◆ GOAL OF THE EXERCISE
Give back all the data exactly, line by line.

◆ STORED DATA
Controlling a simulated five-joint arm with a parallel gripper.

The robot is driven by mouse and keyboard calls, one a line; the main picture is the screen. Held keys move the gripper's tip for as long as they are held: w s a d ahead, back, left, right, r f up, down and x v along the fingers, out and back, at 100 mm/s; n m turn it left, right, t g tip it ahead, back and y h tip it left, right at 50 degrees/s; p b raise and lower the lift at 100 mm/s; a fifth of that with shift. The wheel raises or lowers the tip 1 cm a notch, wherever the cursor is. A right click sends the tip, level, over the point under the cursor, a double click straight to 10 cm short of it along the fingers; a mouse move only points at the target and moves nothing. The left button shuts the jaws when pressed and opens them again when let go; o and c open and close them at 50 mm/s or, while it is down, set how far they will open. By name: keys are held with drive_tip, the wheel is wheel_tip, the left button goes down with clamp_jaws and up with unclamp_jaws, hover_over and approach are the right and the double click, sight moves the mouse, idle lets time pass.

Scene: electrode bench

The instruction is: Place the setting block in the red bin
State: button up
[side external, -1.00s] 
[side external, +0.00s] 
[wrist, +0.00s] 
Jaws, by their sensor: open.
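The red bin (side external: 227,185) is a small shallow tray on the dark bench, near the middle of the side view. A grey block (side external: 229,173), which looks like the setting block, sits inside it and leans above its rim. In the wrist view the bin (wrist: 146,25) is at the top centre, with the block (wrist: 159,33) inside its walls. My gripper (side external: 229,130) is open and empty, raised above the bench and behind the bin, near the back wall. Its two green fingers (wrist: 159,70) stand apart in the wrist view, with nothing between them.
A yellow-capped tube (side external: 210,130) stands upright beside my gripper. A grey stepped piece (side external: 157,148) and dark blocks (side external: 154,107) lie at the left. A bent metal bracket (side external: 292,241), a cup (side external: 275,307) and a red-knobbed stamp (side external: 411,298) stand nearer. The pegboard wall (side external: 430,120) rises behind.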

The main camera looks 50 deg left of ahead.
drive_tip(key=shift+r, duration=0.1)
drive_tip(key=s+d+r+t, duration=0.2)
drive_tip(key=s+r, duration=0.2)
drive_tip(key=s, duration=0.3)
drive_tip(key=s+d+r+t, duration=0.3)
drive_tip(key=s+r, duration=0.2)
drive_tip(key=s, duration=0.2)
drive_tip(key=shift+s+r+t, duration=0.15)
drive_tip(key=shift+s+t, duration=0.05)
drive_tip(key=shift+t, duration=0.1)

◆ SOLUTION TO THE PROBLEM
Controlling a simulated five-joint arm with a parallel gripper.

The robot is driven by mouse and keyboard calls, one a line; the main picture is the screen. Held keys move the gripper's tip for as long as they are held: w s a d ahead, back, left, right, r f up, down and x v along the fingers, out and back, at 100 mm/s; n m turn it left, right, t g tip it ahead, back and y h tip it left, right at 50 degrees/s; p b raise and lower the lift at 100 mm/s; a fifth of that with shift. The wheel raises or lowers the tip 1 cm a notch, wherever the cursor is. A right click sends the tip, level, over the point under the cursor, a double click straight to 10 cm short of it along the fingers; a mouse move only points at the target and moves nothing. The left button shuts the jaws when pressed and opens them again when let go; o and c open and close them at 50 mm/s or, while it is down, set how far they will open. By name: keys are held with drive_tip, the wheel is wheel_tip, the left button goes down with clamp_jaws and up with unclamp_jaws, hover_over and approach are the right and the double click, sight moves the mouse, idle lets time pass.

Scene: electrode bench

The instruction is: Place the setting block in the red bin
State: button up
[side external, -1.00s] 
[side external, +0.00s] 
[wrist, +0.00s] 
Jaws, by their sensor: open.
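The red bin (side external: 227,185) is a small shallow tray on the dark bench, near the middle of the side view. A grey block (side external: 229,173), which looks like the setting block, sits inside it and leans above its rim. In the wrist view the bin (wrist: 146,25) is at the top centre, with the block (wrist: 159,33) inside its walls. My gripper (side external: 229,130) is open and empty, raised above the bench and behind the bin, near the back wall. Its two green fingers (wrist: 159,70) stand apart in the wrist view, with nothing between them.
A yellow-capped tube (side external: 210,130) stands upright beside my gripper. A grey stepped piece (side external: 157,148) and dark blocks (side external: 154,107) lie at the left. A bent metal bracket (side external: 292,241), a cup (side external: 275,307) and a red-knobbed stamp (side external: 411,298) stand nearer. The pegboard wall (side external: 430,120) rises behind.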

The main camera looks 50 deg left of ahead.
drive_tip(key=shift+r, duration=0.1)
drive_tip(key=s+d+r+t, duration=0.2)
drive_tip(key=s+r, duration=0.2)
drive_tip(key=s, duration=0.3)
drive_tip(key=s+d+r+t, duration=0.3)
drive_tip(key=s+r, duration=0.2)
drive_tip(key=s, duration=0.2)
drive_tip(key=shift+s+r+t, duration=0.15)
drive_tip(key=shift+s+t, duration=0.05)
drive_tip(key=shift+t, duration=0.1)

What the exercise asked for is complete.